== What the task requires ==
An exact copy of every record is needed.

(Robot episode records)

==============================

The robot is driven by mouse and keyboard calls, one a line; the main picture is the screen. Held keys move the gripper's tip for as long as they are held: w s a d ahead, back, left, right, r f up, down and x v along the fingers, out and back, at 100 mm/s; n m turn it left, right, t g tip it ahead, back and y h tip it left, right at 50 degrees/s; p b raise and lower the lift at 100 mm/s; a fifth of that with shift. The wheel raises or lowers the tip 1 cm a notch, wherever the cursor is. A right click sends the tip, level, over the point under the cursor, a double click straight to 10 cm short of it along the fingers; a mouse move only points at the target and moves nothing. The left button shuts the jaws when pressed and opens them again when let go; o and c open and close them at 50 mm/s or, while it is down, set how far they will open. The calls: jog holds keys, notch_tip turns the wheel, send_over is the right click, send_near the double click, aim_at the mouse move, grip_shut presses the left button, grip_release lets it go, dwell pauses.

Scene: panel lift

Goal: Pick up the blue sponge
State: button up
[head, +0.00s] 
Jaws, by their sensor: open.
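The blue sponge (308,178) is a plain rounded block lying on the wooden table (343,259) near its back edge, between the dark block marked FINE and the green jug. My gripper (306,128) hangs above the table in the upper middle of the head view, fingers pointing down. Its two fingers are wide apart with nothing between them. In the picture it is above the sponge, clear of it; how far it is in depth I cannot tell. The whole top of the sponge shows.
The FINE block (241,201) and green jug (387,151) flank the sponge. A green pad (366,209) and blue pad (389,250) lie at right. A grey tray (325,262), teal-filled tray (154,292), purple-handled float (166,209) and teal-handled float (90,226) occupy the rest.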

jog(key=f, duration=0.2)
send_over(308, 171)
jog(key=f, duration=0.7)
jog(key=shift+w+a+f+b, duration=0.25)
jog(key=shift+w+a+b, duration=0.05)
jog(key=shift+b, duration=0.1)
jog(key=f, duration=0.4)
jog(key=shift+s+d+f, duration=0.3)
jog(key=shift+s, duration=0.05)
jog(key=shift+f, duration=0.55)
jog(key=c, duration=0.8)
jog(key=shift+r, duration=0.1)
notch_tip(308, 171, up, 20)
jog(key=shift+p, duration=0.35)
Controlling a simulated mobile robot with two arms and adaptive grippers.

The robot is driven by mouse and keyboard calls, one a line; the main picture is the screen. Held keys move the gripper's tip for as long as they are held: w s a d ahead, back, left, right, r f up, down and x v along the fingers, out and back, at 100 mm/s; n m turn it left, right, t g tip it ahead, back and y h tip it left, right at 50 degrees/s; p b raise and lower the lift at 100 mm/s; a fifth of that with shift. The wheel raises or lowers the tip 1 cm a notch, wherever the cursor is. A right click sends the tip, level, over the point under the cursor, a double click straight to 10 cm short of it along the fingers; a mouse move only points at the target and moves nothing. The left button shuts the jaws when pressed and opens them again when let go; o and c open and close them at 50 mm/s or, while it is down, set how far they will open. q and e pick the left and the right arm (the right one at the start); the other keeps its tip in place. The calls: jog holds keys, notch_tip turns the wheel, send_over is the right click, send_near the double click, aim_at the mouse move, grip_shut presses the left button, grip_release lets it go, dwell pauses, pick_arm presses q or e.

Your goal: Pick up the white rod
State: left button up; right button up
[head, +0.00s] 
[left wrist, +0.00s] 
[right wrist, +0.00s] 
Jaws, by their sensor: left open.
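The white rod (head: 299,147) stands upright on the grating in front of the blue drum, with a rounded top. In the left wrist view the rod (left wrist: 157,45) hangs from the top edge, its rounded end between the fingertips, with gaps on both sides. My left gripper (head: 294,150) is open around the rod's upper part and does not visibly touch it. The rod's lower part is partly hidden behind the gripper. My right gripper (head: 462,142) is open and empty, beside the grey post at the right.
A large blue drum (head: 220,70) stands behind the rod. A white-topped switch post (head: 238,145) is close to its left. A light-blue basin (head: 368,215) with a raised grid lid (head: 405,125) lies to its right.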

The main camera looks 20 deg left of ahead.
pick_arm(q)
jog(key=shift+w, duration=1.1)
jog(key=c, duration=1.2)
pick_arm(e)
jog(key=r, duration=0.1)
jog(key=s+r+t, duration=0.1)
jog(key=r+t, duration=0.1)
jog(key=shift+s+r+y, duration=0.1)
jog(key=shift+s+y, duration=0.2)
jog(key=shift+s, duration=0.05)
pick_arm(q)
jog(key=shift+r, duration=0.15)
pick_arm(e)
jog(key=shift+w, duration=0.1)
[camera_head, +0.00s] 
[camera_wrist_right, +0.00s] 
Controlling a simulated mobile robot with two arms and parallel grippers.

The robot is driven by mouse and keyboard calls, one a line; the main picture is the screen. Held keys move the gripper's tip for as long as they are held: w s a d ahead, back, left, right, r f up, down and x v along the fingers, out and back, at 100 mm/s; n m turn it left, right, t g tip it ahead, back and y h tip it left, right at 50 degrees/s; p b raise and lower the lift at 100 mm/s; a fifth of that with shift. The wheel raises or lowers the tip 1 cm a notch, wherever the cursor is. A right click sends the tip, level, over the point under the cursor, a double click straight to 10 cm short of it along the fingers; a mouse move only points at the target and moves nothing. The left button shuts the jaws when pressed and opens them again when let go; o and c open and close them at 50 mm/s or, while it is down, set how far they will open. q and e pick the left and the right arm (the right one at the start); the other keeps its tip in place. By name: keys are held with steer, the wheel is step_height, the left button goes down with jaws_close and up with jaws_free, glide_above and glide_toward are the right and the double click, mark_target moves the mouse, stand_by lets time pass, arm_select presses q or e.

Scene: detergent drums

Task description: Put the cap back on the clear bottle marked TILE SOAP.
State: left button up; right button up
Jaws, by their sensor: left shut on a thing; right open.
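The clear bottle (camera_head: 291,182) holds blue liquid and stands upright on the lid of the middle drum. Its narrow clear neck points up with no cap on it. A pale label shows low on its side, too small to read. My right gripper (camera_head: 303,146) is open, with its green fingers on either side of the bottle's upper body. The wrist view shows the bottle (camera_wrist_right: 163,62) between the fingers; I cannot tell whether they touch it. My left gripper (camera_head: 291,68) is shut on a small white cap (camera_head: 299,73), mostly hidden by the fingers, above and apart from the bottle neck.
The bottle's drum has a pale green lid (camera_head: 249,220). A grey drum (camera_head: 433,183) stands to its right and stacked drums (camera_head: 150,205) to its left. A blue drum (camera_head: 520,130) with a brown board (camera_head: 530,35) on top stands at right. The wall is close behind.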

==============================

== Answer to this task ==
The robot is driven by mouse and keyboard calls, one a line; the main picture is the screen. Held keys move the gripper's tip for as long as they are held: w s a d ahead, back, left, right, r f up, down and x v along the fingers, out and back, at 100 mm/s; n m turn it left, right, t g tip it ahead, back and y h tip it left, right at 50 degrees/s; p b raise and lower the lift at 100 mm/s; a fifth of that with shift. The wheel raises or lowers the tip 1 cm a notch, wherever the cursor is. A right click sends the tip, level, over the point under the cursor, a double click straight to 10 cm short of it along the fingers; a mouse move only points at the target and moves nothing. The left button shuts the jaws when pressed and opens them again when let go; o and c open and close them at 50 mm/s or, while it is down, set how far they will open. The calls: jog holds keys, notch_tip turns the wheel, send_over is the right click, send_near the double click, aim_at the mouse move, grip_shut presses the left button, grip_release lets it go, dwell pauses.

Scene: panel lift

Goal: Pick up the blue sponge
State: button up
[head, +0.00s] 
Jaws, by their sensor: open.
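The blue sponge (308,178) is a plain rounded block lying on the wooden table (343,259) near its back edge, between the dark block marked FINE and the green jug. My gripper (306,128) hangs above the table in the upper middle of the head view, fingers pointing down. Its two fingers are wide apart with nothing between them. In the picture it is above the sponge, clear of it; how far it is in depth I cannot tell. The whole top of the sponge shows.
The FINE block (241,201) and green jug (387,151) flank the sponge. A green pad (366,209) and blue pad (389,250) lie at right. A grey tray (325,262), teal-filled tray (154,292), purple-handled float (166,209) and teal-handled float (90,226) occupy the rest.

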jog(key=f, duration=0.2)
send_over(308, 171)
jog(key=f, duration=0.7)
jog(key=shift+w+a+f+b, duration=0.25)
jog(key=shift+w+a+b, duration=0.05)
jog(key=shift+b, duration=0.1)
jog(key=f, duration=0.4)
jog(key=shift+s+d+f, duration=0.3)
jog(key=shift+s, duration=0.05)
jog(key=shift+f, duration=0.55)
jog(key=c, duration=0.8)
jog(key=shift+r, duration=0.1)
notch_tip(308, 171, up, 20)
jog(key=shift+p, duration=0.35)
Controlling a simulated mobile robot with two arms and adaptive grippers.

The robot is driven by mouse and keyboard calls, one a line; the main picture is the screen. Held keys move the gripper's tip for as long as they are held: w s a d ahead, back, left, right, r f up, down and x v along the fingers, out and back, at 100 mm/s; n m turn it left, right, t g tip it ahead, back and y h tip it left, right at 50 degrees/s; p b raise and lower the lift at 100 mm/s; a fifth of that with shift. The wheel raises or lowers the tip 1 cm a notch, wherever the cursor is. A right click sends the tip, level, over the point under the cursor, a double click straight to 10 cm short of it along the fingers; a mouse move only points at the target and moves nothing. The left button shuts the jaws when pressed and opens them again when let go; o and c open and close them at 50 mm/s or, while it is down, set how far they will open. q and e pick the left and the right arm (the right one at the start); the other keeps its tip in place. The calls: jog holds keys, notch_tip turns the wheel, send_over is the right click, send_near the double click, aim_at the mouse move, grip_shut presses the left button, grip_release lets it go, dwell pauses, pick_arm presses q or e.

Your goal: Pick up the white rod
State: left button up; right button up
[head, +0.00s] 
[left wrist, +0.00s] 
[right wrist, +0.00s] 
Jaws, by their sensor: left open.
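The white rod (head: 299,147) stands upright on the grating in front of the blue drum, with a rounded top. In the left wrist view the rod (left wrist: 157,45) hangs from the top edge, its rounded end between the fingertips, with gaps on both sides. My left gripper (head: 294,150) is open around the rod's upper part and does not visibly touch it. The rod's lower part is partly hidden behind the gripper. My right gripper (head: 462,142) is open and empty, beside the grey post at the right.
A large blue drum (head: 220,70) stands behind the rod. A white-topped switch post (head: 238,145) is close to its left. A light-blue basin (head: 368,215) with a raised grid lid (head: 405,125) lies to its right.

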The main camera looks 20 deg left of ahead.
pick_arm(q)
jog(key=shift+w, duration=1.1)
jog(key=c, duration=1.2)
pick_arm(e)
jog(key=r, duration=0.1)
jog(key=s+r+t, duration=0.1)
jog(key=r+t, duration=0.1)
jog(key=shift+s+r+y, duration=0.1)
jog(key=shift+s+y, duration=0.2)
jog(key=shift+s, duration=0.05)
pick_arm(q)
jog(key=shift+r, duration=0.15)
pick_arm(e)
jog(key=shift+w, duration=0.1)
[camera_head, +0.00s] 
[camera_wrist_right, +0.00s] 
Controlling a simulated mobile robot with two arms and parallel grippers.

The robot is driven by mouse and keyboard calls, one a line; the main picture is the screen. Held keys move the gripper's tip for as long as they are held: w s a d ahead, back, left, right, r f up, down and x v along the fingers, out and back, at 100 mm/s; n m turn it left, right, t g tip it ahead, back and y h tip it left, right at 50 degrees/s; p b raise and lower the lift at 100 mm/s; a fifth of that with shift. The wheel raises or lowers the tip 1 cm a notch, wherever the cursor is. A right click sends the tip, level, over the point under the cursor, a double click straight to 10 cm short of it along the fingers; a mouse move only points at the target and moves nothing. The left button shuts the jaws when pressed and opens them again when let go; o and c open and close them at 50 mm/s or, while it is down, set how far they will open. q and e pick the left and the right arm (the right one at the start); the other keeps its tip in place. By name: keys are held with steer, the wheel is step_height, the left button goes down with jaws_close and up with jaws_free, glide_above and glide_toward are the right and the double click, mark_target moves the mouse, stand_by lets time pass, arm_select presses q or e.

Scene: detergent drums

Task description: Put the cap back on the clear bottle marked TILE SOAP.
State: left button up; right button up
Jaws, by their sensor: left shut on a thing; right open.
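The clear bottle (camera_head: 291,182) holds blue liquid and stands upright on the lid of the middle drum. Its narrow clear neck points up with no cap on it. A pale label shows low on its side, too small to read. My right gripper (camera_head: 303,146) is open, with its green fingers on either side of the bottle's upper body. The wrist view shows the bottle (camera_wrist_right: 163,62) between the fingers; I cannot tell whether they touch it. My left gripper (camera_head: 291,68) is shut on a small white cap (camera_head: 299,73), mostly hidden by the fingers, above and apart from the bottle neck.
The bottle's drum has a pale green lid (camera_head: 249,220). A grey drum (camera_head: 433,183) stands to its right and stacked drums (camera_head: 150,205) to its left. A blue drum (camera_head: 520,130) with a brown board (camera_head: 530,35) on top stands at right. The wall is close behind.

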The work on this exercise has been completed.